Expansive ceilings, stone fireplaces and wood everywhere are primary features of Tudor-style homes. These are bigger homes, and they don’t have the perfect symmetry associated with a Colonial or Cape Cod. The interior of Tudor homes can be particularly grand, with intricate millwork.


One of the classic traditional home styles, Victorian houses are also called Queen Anne style. Arches over windows and entryways, bay windows, round towers and large front porches are common elements of these homes. They are often large, too — typically two or three stories.

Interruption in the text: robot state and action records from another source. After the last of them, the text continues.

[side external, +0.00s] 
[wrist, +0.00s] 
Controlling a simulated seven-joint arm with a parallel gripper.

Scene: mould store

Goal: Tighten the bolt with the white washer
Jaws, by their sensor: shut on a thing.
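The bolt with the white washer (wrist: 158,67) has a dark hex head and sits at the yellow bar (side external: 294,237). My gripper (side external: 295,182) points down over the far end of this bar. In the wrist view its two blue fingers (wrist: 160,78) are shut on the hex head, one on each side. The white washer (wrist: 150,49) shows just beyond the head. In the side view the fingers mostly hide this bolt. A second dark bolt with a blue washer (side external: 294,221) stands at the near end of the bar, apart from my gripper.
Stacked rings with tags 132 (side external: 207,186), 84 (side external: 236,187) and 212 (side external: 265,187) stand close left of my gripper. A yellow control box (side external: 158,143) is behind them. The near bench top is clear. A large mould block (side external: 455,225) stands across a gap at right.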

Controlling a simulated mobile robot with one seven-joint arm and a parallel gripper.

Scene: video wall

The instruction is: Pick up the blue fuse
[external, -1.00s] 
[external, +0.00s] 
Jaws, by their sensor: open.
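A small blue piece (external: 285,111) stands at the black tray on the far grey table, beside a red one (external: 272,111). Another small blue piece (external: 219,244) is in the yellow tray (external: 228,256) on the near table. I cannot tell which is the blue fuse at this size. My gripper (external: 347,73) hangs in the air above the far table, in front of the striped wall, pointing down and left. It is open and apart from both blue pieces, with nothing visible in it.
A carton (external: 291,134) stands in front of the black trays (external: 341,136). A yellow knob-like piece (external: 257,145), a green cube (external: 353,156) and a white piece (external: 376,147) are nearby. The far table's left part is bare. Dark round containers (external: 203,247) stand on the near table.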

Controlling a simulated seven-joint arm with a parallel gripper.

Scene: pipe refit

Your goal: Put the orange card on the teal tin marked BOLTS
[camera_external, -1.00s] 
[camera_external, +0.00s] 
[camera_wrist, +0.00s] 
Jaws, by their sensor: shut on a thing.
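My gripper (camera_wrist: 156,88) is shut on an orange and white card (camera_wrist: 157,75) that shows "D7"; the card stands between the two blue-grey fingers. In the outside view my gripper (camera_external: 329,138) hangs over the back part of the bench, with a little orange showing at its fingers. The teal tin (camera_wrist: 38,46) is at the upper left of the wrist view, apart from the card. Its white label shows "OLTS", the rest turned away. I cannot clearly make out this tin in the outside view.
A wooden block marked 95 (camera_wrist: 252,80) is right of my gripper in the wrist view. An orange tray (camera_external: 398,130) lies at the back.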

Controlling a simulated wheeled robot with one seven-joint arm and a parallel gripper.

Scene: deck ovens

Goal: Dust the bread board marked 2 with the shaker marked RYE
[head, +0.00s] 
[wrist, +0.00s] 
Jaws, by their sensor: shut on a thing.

How to choose what type of house is right for you

Feeling overwhelmed by so many different styles? Here are four key steps to help figure out which house is right for you:

  1. Think about location: If you already have a geographic sense of where you want to live, you can start to narrow your search. For example, you’re not likely to find a condo in a rural area, while a freestanding single-family home might a challenge in the heart of a major city. If you have your heart set on a particular style of architecture, look at an area of the country where that style is abundant.
  2. Determine your budget: Where you want to live is only part of the equation; the most important piece is how much you can comfortably afford. Use Bankrate’s home affordability calculator to figure out how much you can spend. Remember that it’s OK to start small: You can build equity in a starter home now and eventually move into something bigger when you’re ready.
  3. Get pre-approved: A mortgage preapproval gives you a concrete sense of how much a lender would be willing to let you borrow. This can help you set realistic parameters on your search — and can also show sellers that you’re a serious, qualified buyer.
  4. Find a good agent: Shopping for a home in today’s market isn’t easy. An experienced local real estate agent will listen to your needs and your budget and help you tick off as many items on your wish list as is realistically possible.